• Cross-border M&A value rose by 14 percent in Q1 2016 versus Q1 2015, although deal volume fell 10 percent
  • Chinese outbound M&A hit a record USD83.2 billion for an individual quarter
  • Inbound Middle East M&A value doubled that of Q4 2015
  • UAE featured in 4 of the top 5 outbound Middle East deals

The first quarter of 2016 has seen global cross-regional M&A activity continue apace from its record breaking 2015, with the Middle East remaining busy, according to our quarterly Cross-Border M&A Index*.

The Index reveals that despite a turbulent quarter for the global economy and capital markets see-sawing amid volatile risk asset sentiment, cross-border M&A proved surprisingly resilient. In the first quarter of 2016, cross-border M&A value rose to USD324 billion, 14 percent higher than the first quarter of last year, while volume dropped 10 percent to 1,202 deals. The economic slowdown in China, the UK’s potential exit from the EU, volatile equities markets and the fall in commodities prices all contributed to the decline in volume.
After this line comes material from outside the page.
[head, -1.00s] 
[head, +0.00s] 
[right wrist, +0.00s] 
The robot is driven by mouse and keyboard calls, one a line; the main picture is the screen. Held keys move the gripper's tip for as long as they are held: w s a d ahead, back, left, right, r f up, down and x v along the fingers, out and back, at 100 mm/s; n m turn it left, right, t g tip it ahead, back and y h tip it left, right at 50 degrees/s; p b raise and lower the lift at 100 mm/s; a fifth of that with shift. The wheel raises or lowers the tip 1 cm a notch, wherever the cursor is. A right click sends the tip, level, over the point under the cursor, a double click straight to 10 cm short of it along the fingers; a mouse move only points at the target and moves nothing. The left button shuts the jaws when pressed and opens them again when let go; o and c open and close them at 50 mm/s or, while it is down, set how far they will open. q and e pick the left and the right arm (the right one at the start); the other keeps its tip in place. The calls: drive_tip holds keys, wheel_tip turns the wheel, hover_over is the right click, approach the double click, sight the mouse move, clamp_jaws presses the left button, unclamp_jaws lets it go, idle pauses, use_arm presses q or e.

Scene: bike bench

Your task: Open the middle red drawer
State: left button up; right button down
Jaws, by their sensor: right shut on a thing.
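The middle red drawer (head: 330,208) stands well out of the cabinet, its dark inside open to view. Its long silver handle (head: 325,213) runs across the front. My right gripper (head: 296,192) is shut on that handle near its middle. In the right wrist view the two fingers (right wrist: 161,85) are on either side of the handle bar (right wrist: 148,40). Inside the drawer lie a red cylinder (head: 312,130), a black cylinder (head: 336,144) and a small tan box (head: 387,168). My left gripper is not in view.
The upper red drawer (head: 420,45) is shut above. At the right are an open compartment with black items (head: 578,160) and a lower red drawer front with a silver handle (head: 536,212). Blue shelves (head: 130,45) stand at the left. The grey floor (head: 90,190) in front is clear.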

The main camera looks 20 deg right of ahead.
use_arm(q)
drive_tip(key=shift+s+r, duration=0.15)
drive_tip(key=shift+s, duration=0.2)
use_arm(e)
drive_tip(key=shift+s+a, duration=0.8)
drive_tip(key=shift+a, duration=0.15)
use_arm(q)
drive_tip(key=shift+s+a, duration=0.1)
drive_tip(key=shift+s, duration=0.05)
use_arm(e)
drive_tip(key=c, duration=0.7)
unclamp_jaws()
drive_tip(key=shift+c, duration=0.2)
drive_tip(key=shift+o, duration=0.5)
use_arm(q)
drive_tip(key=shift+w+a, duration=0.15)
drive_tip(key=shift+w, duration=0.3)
Both value and volume globally were down significantly on Q4 2015, as expected given it was the busiest quarter of a record year for M&A. Baker McKenzie’s Cross-Border M&A Index, which tracks quarterly deal activity using a baseline score of 100, dropped to 213 from its peak of 358 last quarter. However, it was still seven points higher than the same period last year.

Notably, the majority of all global M&A transactions in the first quarter have been cross-border, comprising 53 percent of value, well ahead of the 39 percent level seen in 2015 and the prior annual record of 43 percent seen in 2014. The most active sector by volume was Industrials with 194 deals in the quarter while Healthcare led the field by value with 92 deals worth USD54 billion. China's outbound M&A hit USD83.2 billion from 84 deals, a record value figure by Chinese acquirers for a single quarter, hoisting overall cross-border deal value for the quarter.

Although the Middle East Index dropped from its Q4 2015 record of 546.5 to 140.8 in Q1 2016, the cross-regional deal count remained steady, and the value of inbound M&A in Q1 2016 more than doubled that of Q4 2015, reaching USD 2.5 billion.

"Despite an initial pause for breath after a record-breaking 2015 for cross-border M&A deals regionally and globally, Q1 2016 has continued to be very busy across the Middle East," said Will Seivewright, Corporate/M&A partner at Baker McKenzie Habib Al Mulla, based in the UAE. "Developed markets are proving to be safe havens for Middle East acquirers, and similarly, the Middle East region remains attractive to cash rich international investors. Given the current healthy pipeline of both M&A and private equity related deal activity, we expect this trend to continue into the next quarter."

"Volatile capital markets, uncertainty of Chinese growth potential and political developments in the EU may have led investors to be more cautious at the start of the year, added George Sayen, Head of Corporate Practice Group at Baker McKenzie's associated firm in Riyadh. "However, rebounding markets led to a significant increase in cross-regional M&A activity in the Middle East by the end of Q1 2016 and the coming months are likely to see this continue."

Inbound Middle East M&A

Cross-regional deals targeting the Middle East in Q1 2016 totaled 17 deals valued at USD2.5 billion, compared to 19 deals at USD1.2 billion in Q4 2015. The USD292 million acquisition of souq.com was the highest valued cross-regional deal targeting the UAE.

The Consumer (Foods) sector was the biggest by deal value in Q1 2016 at USD 837 million, while the Computer Software sector continued its Q4 2015 lead by volume, with five deals valued at USD 259 million.

Outbound Middle East M&A

Cross-regional deals fueled by the Middle East totaled 23 deals valued at USD1.1 billion in Q1 2016, with the acquisitive UAE driving four of the top five outbound deals, including Network International's acquisition of Emerging Markets Payments Group, Abraaj Capital Holding's acquisition of a 72 percent stake in Quality Care India, and Al Habtoor Group's acquisition of Hilton London Wembley Hotel.

South Africa was the top target country by value, followed by the USA and India, while the USA remained the top target country by deal volume, followed the UK and Turkey.

The top sector for outbound M&A by value was the Services sector with four deals valued at USD364 million, while the Leisure sector led by volume with five deals valued at USD298 million.